Porte ilegal de flauta

Já perdi diversos objetos no raio-x dos aeroportos. Por puro descuido e esquecimento tentava entrar num avião com um saca-rolhas ou com uma moderna chave de fendas dentro da mochila. Então, com aquele sorriso amarelo e compreensivo, entregava minhas aquisições pontiagudas aos fiscais da segurança de voo. Nunca fui perguntar para ninguém da área, mas imagino que ser funcionário da alfândega ou o pessoal do raio-x do aeroporto tem suas belas vantagens: já soube de funcionário implicando com caixas de vinho para consumo pessoal... Que chato deve ser apreender uma caixinha de vinhos bem escolhidos numa das lojas “Nicolas” de Paris... Ou então implicar com cremes comprados no Duty Free, devidamente embalados e grampeados. Isso não importou aos funcionários do Aeroporto de Lisboa. Mas repare na estratégia deles: você chega em Lisboa com compras de cremes e perfumes numa sacola lacrada do Duty Free de Recife, por exemplo. Os guardas do aeroporto dizem que a quantidade é ilegal para ser levada como bagagem de mão e obrigam o passageiro a despachar os produtos. Misteriosamente quando abrimos a mala em casa notamos que ela foi revirada e que alguns dos cremes sumiram. Por isso lembre-se, se isso acontecer, passe o cadeado na mala, é bom não contar com a sorte de encontrar um funcionário honesto.
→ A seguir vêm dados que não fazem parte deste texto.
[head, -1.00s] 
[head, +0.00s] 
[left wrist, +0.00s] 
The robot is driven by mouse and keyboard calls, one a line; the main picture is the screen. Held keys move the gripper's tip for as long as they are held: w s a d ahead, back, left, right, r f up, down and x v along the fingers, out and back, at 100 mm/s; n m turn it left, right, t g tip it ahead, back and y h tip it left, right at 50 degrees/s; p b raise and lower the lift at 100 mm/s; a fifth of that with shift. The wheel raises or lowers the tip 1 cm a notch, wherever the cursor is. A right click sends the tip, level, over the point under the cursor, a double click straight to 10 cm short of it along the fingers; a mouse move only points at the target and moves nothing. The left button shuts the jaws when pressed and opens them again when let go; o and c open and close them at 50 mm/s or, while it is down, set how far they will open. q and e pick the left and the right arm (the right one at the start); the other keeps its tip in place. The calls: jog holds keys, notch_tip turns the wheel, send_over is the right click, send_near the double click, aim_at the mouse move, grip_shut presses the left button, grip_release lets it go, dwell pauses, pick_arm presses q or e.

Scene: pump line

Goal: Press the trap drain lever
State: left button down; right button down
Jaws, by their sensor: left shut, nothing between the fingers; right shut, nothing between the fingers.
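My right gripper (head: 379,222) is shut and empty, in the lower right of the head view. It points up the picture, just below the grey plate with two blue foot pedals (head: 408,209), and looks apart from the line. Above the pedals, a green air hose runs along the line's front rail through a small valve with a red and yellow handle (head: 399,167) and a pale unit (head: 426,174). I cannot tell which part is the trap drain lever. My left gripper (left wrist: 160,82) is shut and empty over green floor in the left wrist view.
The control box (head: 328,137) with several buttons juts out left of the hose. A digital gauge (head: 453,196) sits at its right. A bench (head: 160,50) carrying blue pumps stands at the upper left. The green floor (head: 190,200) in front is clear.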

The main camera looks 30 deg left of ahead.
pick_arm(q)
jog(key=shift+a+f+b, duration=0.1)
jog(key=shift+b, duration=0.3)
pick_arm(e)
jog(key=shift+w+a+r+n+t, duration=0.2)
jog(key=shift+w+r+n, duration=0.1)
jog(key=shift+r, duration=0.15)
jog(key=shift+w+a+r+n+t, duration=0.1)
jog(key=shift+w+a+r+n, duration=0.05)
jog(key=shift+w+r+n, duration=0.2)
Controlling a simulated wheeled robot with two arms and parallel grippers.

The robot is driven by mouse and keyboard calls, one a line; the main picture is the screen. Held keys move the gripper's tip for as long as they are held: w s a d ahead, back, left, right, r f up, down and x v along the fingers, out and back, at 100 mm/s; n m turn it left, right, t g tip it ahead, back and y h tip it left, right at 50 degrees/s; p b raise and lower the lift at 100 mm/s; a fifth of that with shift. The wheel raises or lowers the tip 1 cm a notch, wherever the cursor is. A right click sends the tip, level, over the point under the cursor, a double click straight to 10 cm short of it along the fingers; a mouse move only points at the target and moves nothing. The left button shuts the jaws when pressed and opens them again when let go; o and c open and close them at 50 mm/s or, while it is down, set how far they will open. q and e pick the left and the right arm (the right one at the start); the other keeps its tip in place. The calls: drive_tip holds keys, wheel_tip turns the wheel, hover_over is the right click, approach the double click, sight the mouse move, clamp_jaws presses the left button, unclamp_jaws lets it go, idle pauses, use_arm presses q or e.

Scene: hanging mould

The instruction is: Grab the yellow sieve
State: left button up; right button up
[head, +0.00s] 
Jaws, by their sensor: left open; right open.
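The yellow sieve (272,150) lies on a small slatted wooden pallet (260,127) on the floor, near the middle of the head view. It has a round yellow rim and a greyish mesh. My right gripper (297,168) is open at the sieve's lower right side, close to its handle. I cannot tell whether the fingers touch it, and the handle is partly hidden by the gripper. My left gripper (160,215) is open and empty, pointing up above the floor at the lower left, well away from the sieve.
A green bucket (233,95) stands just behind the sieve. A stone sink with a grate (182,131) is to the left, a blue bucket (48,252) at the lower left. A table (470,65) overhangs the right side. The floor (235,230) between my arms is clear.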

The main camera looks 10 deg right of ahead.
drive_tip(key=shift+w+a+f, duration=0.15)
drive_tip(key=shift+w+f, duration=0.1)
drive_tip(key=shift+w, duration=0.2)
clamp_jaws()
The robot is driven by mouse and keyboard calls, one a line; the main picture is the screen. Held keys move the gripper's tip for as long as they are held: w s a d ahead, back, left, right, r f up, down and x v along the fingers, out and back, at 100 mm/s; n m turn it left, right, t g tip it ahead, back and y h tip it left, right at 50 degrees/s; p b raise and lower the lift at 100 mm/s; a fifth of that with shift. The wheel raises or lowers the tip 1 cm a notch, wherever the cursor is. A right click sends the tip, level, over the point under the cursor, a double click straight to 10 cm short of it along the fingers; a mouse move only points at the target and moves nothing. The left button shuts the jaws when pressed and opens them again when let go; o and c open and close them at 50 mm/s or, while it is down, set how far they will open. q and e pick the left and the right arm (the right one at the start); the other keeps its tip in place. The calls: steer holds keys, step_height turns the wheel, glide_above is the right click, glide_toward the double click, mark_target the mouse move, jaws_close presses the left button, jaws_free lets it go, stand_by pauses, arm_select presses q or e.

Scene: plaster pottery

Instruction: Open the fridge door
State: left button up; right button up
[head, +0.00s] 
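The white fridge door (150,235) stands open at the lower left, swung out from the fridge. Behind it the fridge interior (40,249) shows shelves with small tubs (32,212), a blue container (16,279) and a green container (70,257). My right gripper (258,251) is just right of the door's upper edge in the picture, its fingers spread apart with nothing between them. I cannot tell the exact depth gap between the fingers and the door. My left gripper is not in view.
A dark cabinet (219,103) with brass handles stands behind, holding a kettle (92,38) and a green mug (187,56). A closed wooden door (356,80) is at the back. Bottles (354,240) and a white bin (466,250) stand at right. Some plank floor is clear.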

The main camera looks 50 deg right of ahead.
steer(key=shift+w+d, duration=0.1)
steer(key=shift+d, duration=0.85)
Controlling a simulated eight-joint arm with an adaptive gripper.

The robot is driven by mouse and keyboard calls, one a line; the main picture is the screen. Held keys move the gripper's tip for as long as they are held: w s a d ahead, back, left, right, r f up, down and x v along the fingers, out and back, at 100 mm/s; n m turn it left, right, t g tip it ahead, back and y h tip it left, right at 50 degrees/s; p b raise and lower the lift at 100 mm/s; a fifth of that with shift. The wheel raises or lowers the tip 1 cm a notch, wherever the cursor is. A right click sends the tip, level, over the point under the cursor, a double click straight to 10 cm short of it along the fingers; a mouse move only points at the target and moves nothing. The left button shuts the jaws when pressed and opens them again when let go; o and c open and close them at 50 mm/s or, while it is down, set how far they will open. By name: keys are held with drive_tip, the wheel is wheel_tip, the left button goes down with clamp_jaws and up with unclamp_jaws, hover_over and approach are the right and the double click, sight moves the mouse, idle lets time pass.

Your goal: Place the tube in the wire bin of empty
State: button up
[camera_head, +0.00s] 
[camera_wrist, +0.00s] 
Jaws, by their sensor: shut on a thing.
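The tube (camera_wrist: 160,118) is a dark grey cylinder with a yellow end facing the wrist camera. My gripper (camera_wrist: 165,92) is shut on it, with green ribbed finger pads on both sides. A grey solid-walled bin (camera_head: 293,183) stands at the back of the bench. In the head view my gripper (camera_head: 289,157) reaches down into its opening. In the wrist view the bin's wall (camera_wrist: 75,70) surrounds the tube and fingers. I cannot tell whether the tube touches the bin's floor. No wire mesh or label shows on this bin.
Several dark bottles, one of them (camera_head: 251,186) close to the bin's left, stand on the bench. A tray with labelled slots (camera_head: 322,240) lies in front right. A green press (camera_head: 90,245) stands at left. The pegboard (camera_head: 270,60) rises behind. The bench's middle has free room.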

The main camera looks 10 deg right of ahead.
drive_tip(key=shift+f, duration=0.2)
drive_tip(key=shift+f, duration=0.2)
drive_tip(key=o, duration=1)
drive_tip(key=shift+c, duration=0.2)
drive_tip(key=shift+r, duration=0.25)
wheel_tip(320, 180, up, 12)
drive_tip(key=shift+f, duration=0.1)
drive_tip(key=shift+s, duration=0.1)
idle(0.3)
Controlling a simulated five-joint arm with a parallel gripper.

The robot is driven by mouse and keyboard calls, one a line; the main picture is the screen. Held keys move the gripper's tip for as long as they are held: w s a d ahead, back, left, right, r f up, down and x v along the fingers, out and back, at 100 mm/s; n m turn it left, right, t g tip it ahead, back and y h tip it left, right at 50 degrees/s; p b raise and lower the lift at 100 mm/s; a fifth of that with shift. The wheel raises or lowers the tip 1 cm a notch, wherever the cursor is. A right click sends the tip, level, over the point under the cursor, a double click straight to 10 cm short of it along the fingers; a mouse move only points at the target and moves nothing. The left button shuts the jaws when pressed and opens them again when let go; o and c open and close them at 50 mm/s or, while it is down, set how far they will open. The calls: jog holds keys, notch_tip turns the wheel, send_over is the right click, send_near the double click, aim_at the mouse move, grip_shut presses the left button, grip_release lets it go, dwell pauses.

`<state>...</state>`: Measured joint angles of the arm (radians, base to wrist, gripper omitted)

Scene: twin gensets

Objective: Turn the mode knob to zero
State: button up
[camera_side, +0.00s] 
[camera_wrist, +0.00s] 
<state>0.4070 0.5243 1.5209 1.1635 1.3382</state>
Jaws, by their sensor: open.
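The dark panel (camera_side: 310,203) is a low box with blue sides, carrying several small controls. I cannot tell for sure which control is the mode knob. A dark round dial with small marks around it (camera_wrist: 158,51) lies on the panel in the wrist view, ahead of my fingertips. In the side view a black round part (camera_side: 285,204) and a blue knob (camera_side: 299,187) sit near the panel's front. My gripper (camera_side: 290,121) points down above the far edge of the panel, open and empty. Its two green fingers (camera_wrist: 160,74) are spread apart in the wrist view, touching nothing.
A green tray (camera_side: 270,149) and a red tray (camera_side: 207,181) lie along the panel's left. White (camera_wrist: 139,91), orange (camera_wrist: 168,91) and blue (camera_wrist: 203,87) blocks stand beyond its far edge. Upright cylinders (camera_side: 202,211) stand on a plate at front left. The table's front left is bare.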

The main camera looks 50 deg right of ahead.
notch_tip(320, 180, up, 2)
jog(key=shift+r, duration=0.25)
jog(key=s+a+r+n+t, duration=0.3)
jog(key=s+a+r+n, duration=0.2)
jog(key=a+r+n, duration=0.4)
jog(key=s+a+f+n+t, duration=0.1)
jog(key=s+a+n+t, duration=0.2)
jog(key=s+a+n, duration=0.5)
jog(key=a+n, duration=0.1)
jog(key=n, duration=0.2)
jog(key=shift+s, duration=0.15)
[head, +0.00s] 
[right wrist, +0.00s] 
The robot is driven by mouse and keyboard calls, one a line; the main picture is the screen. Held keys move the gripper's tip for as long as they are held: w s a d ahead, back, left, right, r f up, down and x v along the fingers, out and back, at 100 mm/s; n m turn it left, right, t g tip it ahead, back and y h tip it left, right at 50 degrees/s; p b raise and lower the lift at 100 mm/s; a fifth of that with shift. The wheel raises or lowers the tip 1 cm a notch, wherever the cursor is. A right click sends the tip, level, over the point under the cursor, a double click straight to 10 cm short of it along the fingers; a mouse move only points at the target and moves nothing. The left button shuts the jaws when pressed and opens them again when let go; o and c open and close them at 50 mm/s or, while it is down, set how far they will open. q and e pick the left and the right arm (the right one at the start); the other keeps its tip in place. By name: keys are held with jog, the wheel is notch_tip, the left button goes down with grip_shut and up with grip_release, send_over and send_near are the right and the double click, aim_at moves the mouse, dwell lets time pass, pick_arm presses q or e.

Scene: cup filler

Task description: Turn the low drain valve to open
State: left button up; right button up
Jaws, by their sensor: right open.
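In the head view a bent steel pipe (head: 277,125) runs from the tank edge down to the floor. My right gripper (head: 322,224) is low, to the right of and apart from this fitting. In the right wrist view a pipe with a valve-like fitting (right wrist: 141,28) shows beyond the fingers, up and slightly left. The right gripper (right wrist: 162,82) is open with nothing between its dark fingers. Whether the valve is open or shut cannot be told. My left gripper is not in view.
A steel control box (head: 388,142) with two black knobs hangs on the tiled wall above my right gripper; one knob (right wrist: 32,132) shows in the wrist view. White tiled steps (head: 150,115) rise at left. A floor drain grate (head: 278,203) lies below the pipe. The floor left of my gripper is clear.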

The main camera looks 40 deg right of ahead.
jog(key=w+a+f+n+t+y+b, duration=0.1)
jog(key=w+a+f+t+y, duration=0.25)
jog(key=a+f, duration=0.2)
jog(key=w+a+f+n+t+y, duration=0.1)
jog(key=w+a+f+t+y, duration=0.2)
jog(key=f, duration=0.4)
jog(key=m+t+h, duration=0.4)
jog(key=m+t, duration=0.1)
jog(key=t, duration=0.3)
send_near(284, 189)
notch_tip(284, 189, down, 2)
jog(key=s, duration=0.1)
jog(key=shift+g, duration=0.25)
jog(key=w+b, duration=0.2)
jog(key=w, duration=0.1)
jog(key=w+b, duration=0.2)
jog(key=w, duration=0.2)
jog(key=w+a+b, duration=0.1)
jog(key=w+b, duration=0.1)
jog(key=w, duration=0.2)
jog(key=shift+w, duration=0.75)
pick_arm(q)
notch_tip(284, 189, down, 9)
Mas isso não tem nada a ver com o detector de metais e o raio-x. Lembro bem de um episódio muito engraçado no aeroporto de Florianópolis alguns anos atrás, acho que em 2003. Na noite anterior a uma viagem de turismo familiar para Natal toquei num concerto em Florianópolis e no repertório tocamos o famoso concerto para violão de Joaquim Rodrigo, aquele do famoso solo de corne-inglês no segundo movimento. Por coincidência o tocador de corne-inglês do nosso concerto era importado de Porto Alegre e acabamos nos encontrando no aeroporto na manhã seguinte. Lá estávamos nós, com objetos estranhos dentro de nossas mochilas, instrumentos de sopro pontiagudos e ameaçadores tentando passar pelo crivo do raio-x. A flauta passou bem e as caixas do oboé e do corne-inglês também, mas a caixinha de ferramentas do meu colega, com suas minúsculas chaves de fenda e afiados estiletes, inevitavelmente criaram a tensão de um ataque terrorista em potencial. Então, o músico das canas polidas se viu obrigado a pegar uma de suas palhetas e demonstrar aos atentos funcionários do aeroporto de Florianópolis a serventia de suas ameaçadoras lâminas, tirando uma lasquinha de madeira e fazendo aquele som peculiar das palhetas sem o instrumento. Foi um verdadeiro show que o autorizou a entrar no avião com todas as armas.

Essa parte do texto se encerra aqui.